- 1 spatchcocked poussin
- 1 tbsp olive oil
- 1 tbsp chopped fresh basil
- 1 tbsp chopped fresh thyme
- 1 tbsp chopped fresh rosemary
- salt and freshly ground black pepper
- 1 tbsp olive oil
- 1 garlic clove, chopped
- 3 handfuls spinach
- 200g/7oz cherry tomatoes
- 1 tbsp olive oil
- salt and freshly ground black pepper
- Preheat the oven to 200C/400F/Gas 6.
- Thread two skewers across the poussin to hold it flat. Heat a griddle pan until smoking, place the poussin into the pan and cook for 6-7 minutes on each side, or until beginning to brown all over.

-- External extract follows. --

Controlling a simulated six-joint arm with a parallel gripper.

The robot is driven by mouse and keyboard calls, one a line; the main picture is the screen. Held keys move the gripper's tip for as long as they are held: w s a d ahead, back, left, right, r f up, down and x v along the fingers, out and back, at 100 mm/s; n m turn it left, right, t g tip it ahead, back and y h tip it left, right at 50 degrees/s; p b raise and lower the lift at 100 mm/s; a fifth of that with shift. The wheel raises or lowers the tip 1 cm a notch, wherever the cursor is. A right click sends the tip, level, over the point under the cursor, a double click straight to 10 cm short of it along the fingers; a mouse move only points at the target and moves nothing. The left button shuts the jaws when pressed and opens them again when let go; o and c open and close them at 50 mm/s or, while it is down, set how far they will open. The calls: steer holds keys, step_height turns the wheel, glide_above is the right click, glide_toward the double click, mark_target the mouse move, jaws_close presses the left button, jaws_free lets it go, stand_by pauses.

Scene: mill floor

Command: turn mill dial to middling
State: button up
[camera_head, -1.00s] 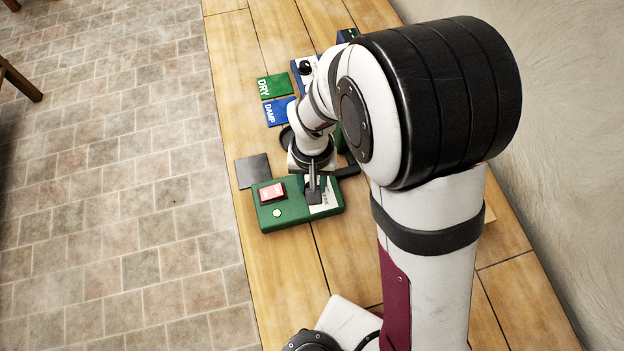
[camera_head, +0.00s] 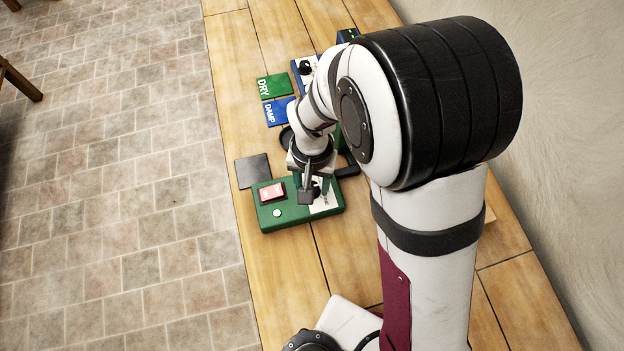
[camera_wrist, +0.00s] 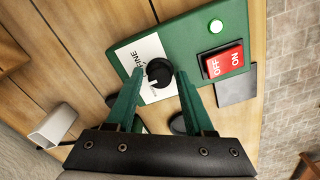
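The mill control box (camera_head: 290,212) is green and lies on the bench; it also shows in the wrist view (camera_wrist: 185,40). Its black dial (camera_wrist: 159,72) sits on a white label plate (camera_wrist: 146,50). "FINE" is readable at the plate's left in the wrist view; other wording is hidden or too small. A pale mark on the dial points down and slightly left there. My gripper (camera_wrist: 160,78) is over the dial, one green finger on each side, with small gaps showing. In the head view, my gripper (camera_head: 314,192) hides part of the plate.
A red OFF/ON switch (camera_wrist: 222,62) and a lit green lamp (camera_wrist: 215,53) are on the box. A dark square plate (camera_head: 252,170), a green DRY card (camera_head: 272,86) and a blue DAMP card (camera_head: 279,111) lie nearby. The bench's left edge is close.

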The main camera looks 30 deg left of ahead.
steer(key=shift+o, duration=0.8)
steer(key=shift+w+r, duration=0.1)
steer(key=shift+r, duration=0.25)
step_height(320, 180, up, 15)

- Sprinkle over the herbs and season with salt and freshly ground black pepper.
- Place the poussin onto a baking sheet, transfer to the oven and bake for 12-14 minutes, or until golden-brown and completely cooked through. (The juices should run clear when the poussin is pierced at the thickest point of the leg with a skewer.)
- For the spinach, heat the oil in a frying pan, add the garlic and spinach to the pan and cook for 3-4 minutes, until the spinach has wilted.
- For the roasted tomatoes, place the tomatoes onto a baking sheet, drizzle with oil and season with salt and freshly ground black pepper. Transfer to the oven and roast for 6-8 minutes.
- To serve, place the poussin onto a plate with the spinach and roasted tomatoes.